- _EXERCISE PROMPT_: Copy every line in the records below that contains the word "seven".

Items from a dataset
[start]
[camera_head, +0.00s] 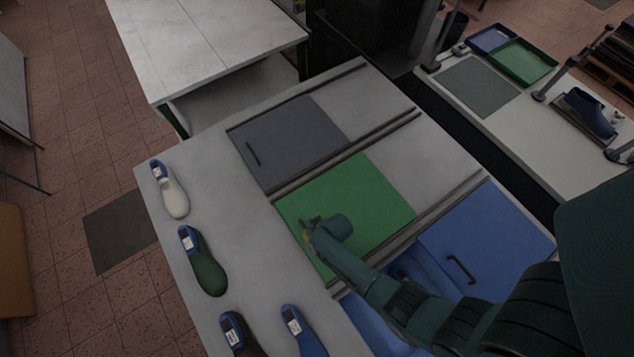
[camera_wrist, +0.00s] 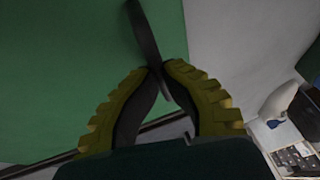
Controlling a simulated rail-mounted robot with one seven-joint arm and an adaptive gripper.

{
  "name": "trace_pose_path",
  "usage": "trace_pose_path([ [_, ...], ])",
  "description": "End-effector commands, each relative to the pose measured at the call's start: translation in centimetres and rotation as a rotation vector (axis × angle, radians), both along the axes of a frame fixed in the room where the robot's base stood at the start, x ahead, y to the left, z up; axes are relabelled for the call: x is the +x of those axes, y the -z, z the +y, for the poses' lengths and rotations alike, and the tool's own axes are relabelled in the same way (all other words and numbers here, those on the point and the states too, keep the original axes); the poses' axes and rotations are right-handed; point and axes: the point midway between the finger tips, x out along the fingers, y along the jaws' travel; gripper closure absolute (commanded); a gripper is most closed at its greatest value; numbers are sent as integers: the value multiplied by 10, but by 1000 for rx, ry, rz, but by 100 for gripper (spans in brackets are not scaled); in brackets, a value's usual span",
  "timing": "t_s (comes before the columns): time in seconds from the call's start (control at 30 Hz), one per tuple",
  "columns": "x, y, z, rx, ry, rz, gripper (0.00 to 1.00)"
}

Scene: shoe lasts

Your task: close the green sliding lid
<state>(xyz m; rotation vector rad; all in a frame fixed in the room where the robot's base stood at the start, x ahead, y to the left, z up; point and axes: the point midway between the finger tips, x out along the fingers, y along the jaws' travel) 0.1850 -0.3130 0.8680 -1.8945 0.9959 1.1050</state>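The green sliding lid (camera_head: 355,200) lies in the middle track of the worktop, with its left edge near the left end of that track. It also fills the left of the wrist view (camera_wrist: 55,70). My gripper (camera_head: 309,232) is low over the lid's left part, and my arm hides the lid's lower corner. In the wrist view my gripper's yellow-edged fingers (camera_wrist: 160,70) come together on a dark bar handle (camera_wrist: 146,35) on the lid. The handle is hidden by the gripper in the head view. No opening shows beside the green lid.
A grey lid (camera_head: 300,135) lies in the track above. A blue lid (camera_head: 495,235) sits right in the lower track, beside an open blue compartment (camera_head: 375,325). Several shoe lasts, including a white one (camera_head: 175,198) and a green one (camera_head: 207,272), line the worktop's left side.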

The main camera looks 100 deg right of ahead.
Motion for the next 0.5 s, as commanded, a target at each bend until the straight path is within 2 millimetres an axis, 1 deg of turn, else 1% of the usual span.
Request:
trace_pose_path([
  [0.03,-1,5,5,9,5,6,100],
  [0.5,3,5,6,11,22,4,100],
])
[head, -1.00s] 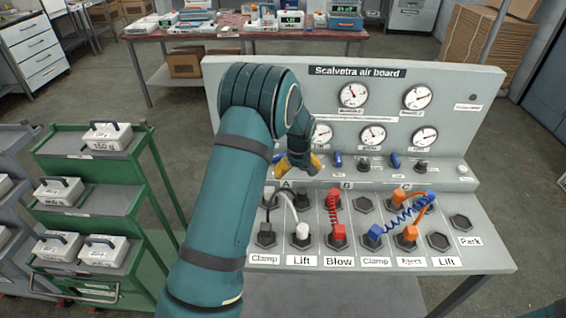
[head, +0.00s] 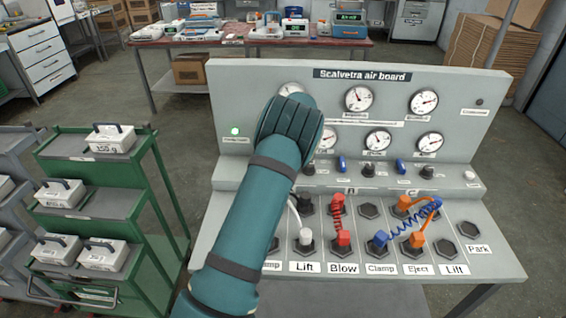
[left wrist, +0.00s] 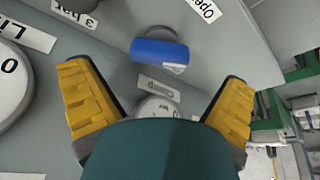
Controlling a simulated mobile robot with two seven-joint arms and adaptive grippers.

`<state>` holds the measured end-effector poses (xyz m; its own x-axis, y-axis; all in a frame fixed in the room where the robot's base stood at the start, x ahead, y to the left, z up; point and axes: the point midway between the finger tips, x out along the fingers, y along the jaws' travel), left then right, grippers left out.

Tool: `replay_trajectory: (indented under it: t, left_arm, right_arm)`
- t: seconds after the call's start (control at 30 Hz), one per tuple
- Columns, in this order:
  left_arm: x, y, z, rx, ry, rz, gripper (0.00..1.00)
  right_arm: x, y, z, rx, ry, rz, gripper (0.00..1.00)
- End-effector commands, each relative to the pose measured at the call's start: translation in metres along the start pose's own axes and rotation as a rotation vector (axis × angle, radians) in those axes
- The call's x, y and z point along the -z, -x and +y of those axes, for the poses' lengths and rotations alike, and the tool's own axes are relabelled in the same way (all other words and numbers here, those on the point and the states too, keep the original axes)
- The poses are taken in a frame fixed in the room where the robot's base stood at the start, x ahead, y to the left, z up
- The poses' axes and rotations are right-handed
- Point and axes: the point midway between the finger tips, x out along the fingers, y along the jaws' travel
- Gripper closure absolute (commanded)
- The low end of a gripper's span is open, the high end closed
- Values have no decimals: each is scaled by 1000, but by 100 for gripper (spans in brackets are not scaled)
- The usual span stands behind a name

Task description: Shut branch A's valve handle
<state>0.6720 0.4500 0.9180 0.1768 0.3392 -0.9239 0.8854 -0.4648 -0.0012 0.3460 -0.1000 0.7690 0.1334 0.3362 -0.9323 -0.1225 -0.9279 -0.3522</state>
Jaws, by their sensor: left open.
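In the left wrist view, a blue valve handle (left wrist: 160,52) lies crosswise beyond my left gripper (left wrist: 156,85), on a grey round mount. A small label and a pale round part lie nearer me, between the fingers. The yellow fingers are open and apart from the handle, one on each side of its line. A label reading "Open" is at the upper right. In the head view, my left arm hides the gripper and the left part of the air board (head: 470,78), including the branch A area. Two other blue handles (head: 342,164) (head: 401,167) show farther right.
Several gauges (head: 424,102) stand on the upright panel. Coiled red and blue hoses (head: 338,218) and plugs rise from the sloped lower panel. A green trolley with weights (head: 112,138) stands left of the board. A red table is behind.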

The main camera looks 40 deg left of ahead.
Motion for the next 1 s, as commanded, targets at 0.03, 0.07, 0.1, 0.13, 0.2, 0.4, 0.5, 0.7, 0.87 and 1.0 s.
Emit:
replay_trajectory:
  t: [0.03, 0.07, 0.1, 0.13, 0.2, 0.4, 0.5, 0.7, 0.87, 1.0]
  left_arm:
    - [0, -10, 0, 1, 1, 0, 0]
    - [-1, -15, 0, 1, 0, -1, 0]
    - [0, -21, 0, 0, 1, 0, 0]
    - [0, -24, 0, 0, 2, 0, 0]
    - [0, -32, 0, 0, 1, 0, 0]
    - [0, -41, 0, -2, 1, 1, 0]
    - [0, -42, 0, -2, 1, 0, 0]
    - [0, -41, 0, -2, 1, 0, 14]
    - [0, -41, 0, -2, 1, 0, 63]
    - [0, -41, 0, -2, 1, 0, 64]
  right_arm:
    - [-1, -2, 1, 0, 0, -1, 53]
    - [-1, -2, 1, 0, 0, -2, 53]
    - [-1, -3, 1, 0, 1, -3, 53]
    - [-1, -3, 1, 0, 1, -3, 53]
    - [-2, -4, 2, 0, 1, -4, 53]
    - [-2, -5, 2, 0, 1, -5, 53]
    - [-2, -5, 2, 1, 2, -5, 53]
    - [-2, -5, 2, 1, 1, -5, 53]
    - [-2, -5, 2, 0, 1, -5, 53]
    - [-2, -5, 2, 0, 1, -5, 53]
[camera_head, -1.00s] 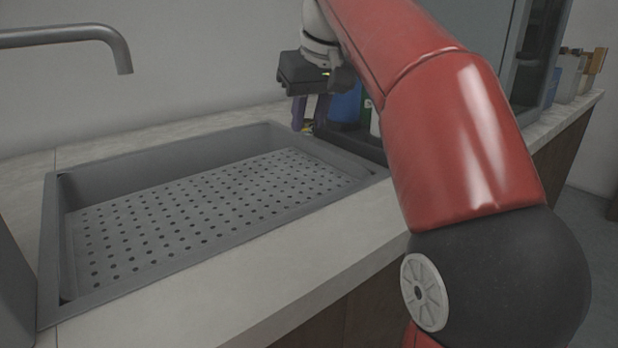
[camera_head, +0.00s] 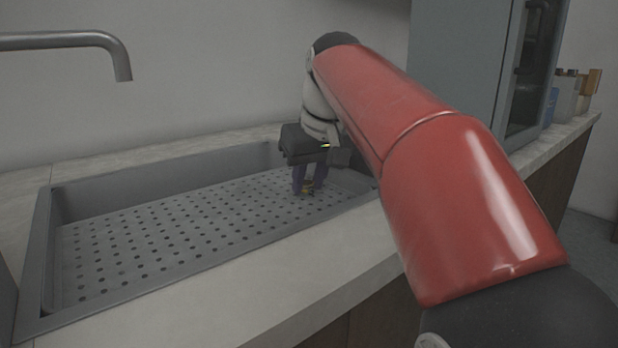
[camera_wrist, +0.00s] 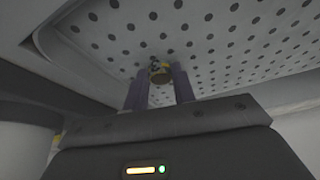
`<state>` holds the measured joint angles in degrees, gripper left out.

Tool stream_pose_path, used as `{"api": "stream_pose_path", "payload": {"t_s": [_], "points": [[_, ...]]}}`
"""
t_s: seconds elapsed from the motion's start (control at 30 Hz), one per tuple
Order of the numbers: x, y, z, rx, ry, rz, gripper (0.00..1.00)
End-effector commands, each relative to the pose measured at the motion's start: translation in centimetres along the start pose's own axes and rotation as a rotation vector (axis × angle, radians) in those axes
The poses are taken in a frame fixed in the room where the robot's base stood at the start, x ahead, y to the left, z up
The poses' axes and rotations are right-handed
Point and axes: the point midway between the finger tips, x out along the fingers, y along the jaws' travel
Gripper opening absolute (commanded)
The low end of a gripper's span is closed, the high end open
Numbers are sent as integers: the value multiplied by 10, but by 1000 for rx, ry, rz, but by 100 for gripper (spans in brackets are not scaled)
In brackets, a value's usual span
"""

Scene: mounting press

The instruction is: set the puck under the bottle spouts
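The puck (camera_wrist: 160,75) is a small round piece with a dark face and yellowish edge, between my gripper's fingertips in the wrist view. My gripper (camera_wrist: 160,82) has two purple fingers and appears shut on it. In the head view the gripper (camera_head: 307,188) points down inside the sink's right part, low over the perforated floor, with a small yellowish bit of the puck (camera_head: 307,190) at the tips. Whether the puck touches the floor, I cannot tell. The bottles and their spouts are hidden behind my arm.
The grey sink (camera_head: 60,268) has a perforated floor, bare on the left and middle. A faucet (camera_head: 118,58) overhangs its left side. The pale counter (camera_head: 270,300) runs along the front. A tall grey cabinet (camera_head: 452,80) and several small containers (camera_head: 572,95) stand at the right.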

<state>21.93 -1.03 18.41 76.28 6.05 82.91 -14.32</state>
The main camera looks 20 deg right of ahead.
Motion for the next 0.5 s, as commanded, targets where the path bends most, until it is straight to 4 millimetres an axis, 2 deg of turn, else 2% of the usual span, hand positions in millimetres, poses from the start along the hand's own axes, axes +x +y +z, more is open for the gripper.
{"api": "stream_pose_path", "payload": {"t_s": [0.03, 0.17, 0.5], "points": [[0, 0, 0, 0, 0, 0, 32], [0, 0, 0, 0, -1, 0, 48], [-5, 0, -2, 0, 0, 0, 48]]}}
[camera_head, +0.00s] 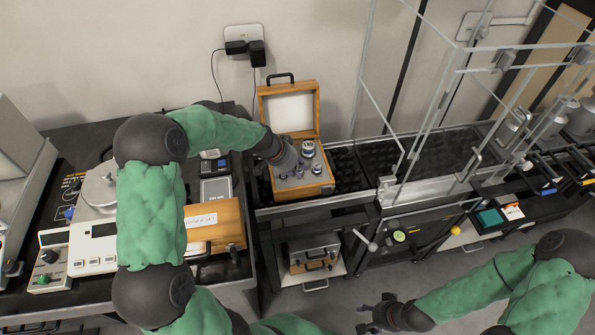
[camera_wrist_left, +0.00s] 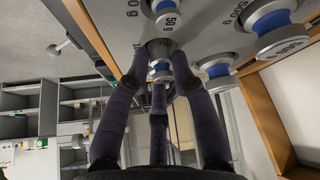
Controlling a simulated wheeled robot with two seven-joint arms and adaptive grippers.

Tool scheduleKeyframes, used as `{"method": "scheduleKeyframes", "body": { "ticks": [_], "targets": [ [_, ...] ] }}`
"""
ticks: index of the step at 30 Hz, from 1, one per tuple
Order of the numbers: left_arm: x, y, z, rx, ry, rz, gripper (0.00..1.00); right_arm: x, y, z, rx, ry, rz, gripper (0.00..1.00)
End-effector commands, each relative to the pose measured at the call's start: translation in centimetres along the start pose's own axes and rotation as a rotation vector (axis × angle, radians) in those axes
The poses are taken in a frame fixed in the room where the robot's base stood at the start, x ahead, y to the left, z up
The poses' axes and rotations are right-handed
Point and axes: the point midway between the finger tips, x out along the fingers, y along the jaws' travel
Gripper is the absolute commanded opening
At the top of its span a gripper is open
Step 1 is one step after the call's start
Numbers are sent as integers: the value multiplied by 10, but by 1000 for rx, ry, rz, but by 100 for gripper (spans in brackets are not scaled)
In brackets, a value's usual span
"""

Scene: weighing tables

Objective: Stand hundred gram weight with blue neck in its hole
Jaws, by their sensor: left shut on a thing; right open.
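The wooden weight box (camera_head: 300,191) stands open with its lid up, a grey insert holding several metal weights. My left gripper (camera_head: 291,162) reaches into it from the left. In the left wrist view its dark fingers (camera_wrist_left: 158,85) are closed around a small metal weight with a blue neck (camera_wrist_left: 161,66), close to the insert (camera_wrist_left: 190,28). The fingers partly cover this weight; I cannot read its mark or tell whether it is seated in a hole. My right gripper (camera_head: 383,316) is open and empty, low at the front, away from the box.
In the wrist view, a 50 g weight (camera_wrist_left: 167,18), a 500 g weight (camera_wrist_left: 280,42) and another blue-necked weight (camera_wrist_left: 216,70) stand close by. A second wooden box (camera_head: 215,222) and a balance (camera_head: 98,190) are at left. A glass enclosure (camera_head: 430,110) rises at right.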

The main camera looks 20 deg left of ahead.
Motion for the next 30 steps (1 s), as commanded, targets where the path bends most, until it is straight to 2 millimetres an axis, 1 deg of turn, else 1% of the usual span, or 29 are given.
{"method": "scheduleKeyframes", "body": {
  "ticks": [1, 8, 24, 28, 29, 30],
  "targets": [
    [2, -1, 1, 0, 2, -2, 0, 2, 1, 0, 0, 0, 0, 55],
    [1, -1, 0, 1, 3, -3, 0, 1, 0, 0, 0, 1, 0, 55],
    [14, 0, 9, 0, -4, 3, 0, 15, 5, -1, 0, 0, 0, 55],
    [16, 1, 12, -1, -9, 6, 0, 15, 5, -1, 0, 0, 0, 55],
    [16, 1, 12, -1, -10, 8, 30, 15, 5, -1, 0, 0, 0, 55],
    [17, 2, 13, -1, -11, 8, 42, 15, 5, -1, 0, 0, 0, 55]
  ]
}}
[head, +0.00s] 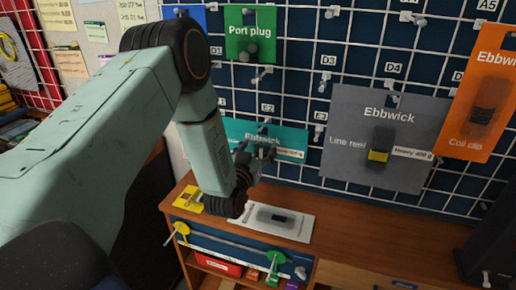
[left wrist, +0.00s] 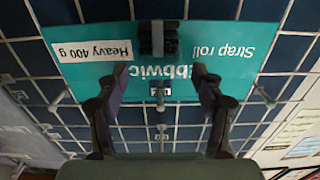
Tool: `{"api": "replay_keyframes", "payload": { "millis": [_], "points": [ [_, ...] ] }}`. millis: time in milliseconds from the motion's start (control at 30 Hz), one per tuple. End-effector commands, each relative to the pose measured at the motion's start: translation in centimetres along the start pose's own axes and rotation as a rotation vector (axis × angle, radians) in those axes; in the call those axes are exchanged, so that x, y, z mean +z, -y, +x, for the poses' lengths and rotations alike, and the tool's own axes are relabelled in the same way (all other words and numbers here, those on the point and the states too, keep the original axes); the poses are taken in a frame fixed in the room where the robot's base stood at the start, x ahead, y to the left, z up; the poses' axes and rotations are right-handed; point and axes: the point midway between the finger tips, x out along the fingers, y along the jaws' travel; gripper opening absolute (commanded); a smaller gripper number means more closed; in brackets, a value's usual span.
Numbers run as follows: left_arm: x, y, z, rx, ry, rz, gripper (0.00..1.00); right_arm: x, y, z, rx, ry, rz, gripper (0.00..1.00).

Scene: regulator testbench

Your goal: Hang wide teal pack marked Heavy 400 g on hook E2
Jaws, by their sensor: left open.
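The wide teal pack (head: 288,139) is against the grid board below the E2 label (head: 267,107), partly hidden behind my left gripper in the head view. In the left wrist view the pack (left wrist: 240,70) shows upside down, with "Strap roll" and "Heavy 400 g" readable. It seems to hang at hook E2 (left wrist: 160,104), at its top edge; the exact seating is hard to see. My left gripper (head: 255,153) is open in front of the pack. Its fingers (left wrist: 153,78) are spread, with no pack visibly clamped between them. My right gripper is not in view.
A grey Ebbwick pack (head: 350,115) and an orange pack (head: 487,90) hang to the right. A green Port plug pack (head: 250,45) hangs above. A white pack (head: 280,233) lies on the wooden bench (head: 345,255) below. Several bare hooks stick out.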

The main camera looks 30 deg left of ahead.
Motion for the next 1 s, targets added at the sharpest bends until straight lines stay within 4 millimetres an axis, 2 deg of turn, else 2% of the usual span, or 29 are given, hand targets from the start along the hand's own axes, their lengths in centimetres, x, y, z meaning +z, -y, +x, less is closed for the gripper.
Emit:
[end]
- _ANSWER TO THIS EXERCISE_:
Controlling a simulated rail-mounted robot with one seven-joint arm and an adaptive gripper.
Controlling a simulated mobile robot with two seven-joint arms and adaptive grippers.
Controlling a simulated wheeled robot with two seven-joint arms and adaptive grippers.

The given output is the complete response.